***** Data lines

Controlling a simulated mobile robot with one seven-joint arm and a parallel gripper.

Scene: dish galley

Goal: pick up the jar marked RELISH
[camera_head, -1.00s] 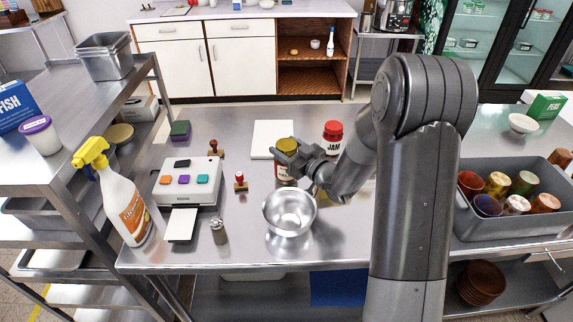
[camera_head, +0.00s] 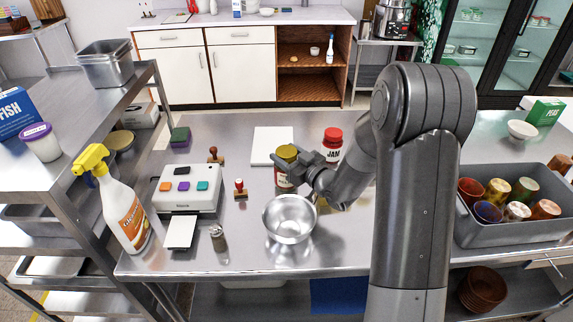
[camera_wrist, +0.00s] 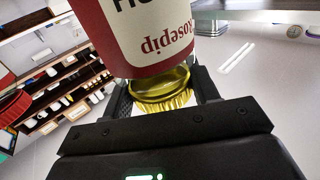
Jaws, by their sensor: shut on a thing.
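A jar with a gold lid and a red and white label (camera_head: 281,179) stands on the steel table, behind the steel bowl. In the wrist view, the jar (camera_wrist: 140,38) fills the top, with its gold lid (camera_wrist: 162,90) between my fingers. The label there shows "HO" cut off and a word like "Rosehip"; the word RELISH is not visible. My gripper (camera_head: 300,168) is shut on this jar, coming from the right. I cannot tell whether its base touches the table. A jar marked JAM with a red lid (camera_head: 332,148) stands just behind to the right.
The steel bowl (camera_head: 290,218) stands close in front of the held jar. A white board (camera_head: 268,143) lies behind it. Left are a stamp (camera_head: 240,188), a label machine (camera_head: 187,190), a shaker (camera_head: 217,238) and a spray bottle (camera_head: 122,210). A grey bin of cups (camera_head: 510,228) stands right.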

**********

(The request): Retype only the lines above from the one with "[camera_wrist, +0.00s]" through the last, both ends included, keeping every picture out of the copy.

(Result below):
[camera_wrist, +0.00s] 
Jaws, by their sensor: shut on a thing.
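A jar with a gold lid and a red and white label (camera_head: 281,179) stands on the steel table, behind the steel bowl. In the wrist view, the jar (camera_wrist: 140,38) fills the top, with its gold lid (camera_wrist: 162,90) between my fingers. The label there shows "HO" cut off and a word like "Rosehip"; the word RELISH is not visible. My gripper (camera_head: 300,168) is shut on this jar, coming from the right. I cannot tell whether its base touches the table. A jar marked JAM with a red lid (camera_head: 332,148) stands just behind to the right.
The steel bowl (camera_head: 290,218) stands close in front of the held jar. A white board (camera_head: 268,143) lies behind it. Left are a stamp (camera_head: 240,188), a label machine (camera_head: 187,190), a shaker (camera_head: 217,238) and a spray bottle (camera_head: 122,210). A grey bin of cups (camera_head: 510,228) stands right.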

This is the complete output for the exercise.